Não foi propriamente uma surpresa e até Ursula Von Der Leyen escolheu vestuário em azul e amarelo para pontuar o momento. A recomendação como país candidato de um país em guerra como a Ucrânia vai encontrar um lote de nações na mesma fila de espera, alguns deles saídos de confrontos igualmente sangrentos na Europa. Em entrevista à Renascença, o professor universitário e especialista em assuntos europeus Paulo Almeida Sande fala num "novo modelo de processos de adesão" mais virtuoso e, no caso da Ucrânia, feito à medida de um país que tem que combater com moral elevada uma potência económica superior.
Esta foi uma decisão mais emocional do que especialmente exigente em relação às condições que a Ucrânia - um país em guerra - tem para entrar na União Europeia ?
Há que separar bem as águas. Esta decisão tem muito a ver com o momento que se vive, com a guerra na Ucrânia. A visita dos líderes das três maiores economias da União Europeia serviu para antecipar essa decisão. Sobre o estatuto de país candidato, aquilo que é dito à Geórgia, que não tem para já essa recomendação da Comissão Europeia, acaba por não ser muito diferente face às restantes recomendações emitidas pela União Europeia - incluindo a Moldávia - onde há medidas que têm que ser tomadas rapidamente. A Comissão Europeia promete analisar de novo os processos no final do ano.
Aqui há claramente uma questão política, a que dar ou não o estatuto de país candidato à Ucrânia. Isso foi o que Zelensky pediu e o que os chefes de Governo de França, Alemanha e Itália vieram dizer ontem. É disso que se trata. O artigo 49 do Tratado da União Europeia implica uma série de considerações muito importantes relativas aos critérios fundamentais da adesão , que têm que ser bem confirmados e justificados. Os países devem não apenas respeitá- los mas devem estar empenhados em promovê-los. É isso que está aqui em causa.
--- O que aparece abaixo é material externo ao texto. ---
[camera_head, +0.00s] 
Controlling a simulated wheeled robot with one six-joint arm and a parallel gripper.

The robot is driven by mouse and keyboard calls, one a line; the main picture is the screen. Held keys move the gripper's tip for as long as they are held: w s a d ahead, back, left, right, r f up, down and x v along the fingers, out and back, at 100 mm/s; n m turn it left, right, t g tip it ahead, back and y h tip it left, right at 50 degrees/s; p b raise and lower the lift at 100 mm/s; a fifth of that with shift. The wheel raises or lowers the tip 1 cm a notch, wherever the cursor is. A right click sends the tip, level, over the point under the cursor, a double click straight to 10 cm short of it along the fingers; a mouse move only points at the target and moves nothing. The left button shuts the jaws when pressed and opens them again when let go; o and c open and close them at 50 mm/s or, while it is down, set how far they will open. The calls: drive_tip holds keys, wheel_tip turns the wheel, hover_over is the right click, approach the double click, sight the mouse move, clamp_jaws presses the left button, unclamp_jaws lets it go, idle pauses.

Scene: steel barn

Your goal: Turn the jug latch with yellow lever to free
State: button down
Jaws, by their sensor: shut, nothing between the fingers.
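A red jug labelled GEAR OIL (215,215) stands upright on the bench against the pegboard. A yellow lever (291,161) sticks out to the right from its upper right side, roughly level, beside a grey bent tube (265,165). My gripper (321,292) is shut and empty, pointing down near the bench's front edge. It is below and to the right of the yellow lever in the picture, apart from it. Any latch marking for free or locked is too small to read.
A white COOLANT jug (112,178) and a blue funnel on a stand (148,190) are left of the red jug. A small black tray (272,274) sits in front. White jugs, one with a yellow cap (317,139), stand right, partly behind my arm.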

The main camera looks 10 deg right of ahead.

Os processos de adesão são normalmente muito demorados como assistimos nos países dos Balcãs Ocidentais.
O que é que ganha a Ucrânia só por chegar ao estatuto de país candidato à União Europeia ?
Este estatuto, tal como foi dito por Zelensky nos últimos dias e horas, representa uma nova alma para os próprios combatentes. Sabem que, a partir de agora, podem aspirar a fazerem parte da família europeia. Tem sido muito constante e repetida esta ideia pelos ucranianos de que a Ucrânia luta, não apenas por si própria, mas também pela Europa e pelos valores europeus. Este estatuto, que tem ainda que ser confirmado no Conselho Europeu da próxima semana, dá um novo ânimo à resistência ucraniana. Essa foi a decisão política, que ontem foi anunciada por três líderes europeus, que hoje foi confirmada pela Comissão Europeia e que o Conselho Europeu poderá tomar na próxima semana. Do ponto de vista russo, representa exatamente o oposto e a Europa volta a afirmar a sua unidade em torno desta questão e desta guerra. Isso tinha ficado em dúvida nos últimos tempos, devido aos problemas económicos que temos vindo a assistir.
É benéfico colocar os países dos Balcãs Ocidentais neste mesmo movimento, dado que estão , nalguns casos, à espera já há muito tempo ?
Essa reflexão é muito interessante. Assistimos a uma onda de adesões entre 2004 e 2013 que, na minha opinião, não foi muito positiva para a Europa. Houve agora uma mudança radical do paradigma dos processos de adesão a que se refere o artigo 49. Não estando ainda a falar da abertura de negociações, capítulo a capítulo - que até é reversível em função da situação do país - hoje estamos a assistir um modelo completamente diferente de processos de adesão, que me parece muito mais prudente.
É um modelo em que se diz que um país está em condições, a sua liderança e o regime respeitam os valores fundamentais da União Europeia, mas que assume que ainda há muito por fazer. Nessa perspetiva, este tratamento diferenciado entre a Geórgia e a Moldávia também se relaciona com um regime que é diferente entre ambos os países. Na Geórgia há alguma confusão em termos ideológicos. A Europa aceita estes dois países - Moldávia e Ucrânia - e depois diz que esta realidade pode ajudar os países dos Balcãs Ocidentais a acelerar o seu processo. Não sei se haverá competição entre eles para ver quem respeita mais depressa o primado da lei e da democracia, nos valores europeus contidos no artigo 2 do Tratado. Mas é mais uma motivação, que ao mesmo tempo pode causar problemas, para países que já há muitos anos estão à espera da adesão e até do aprofundamento de negociações.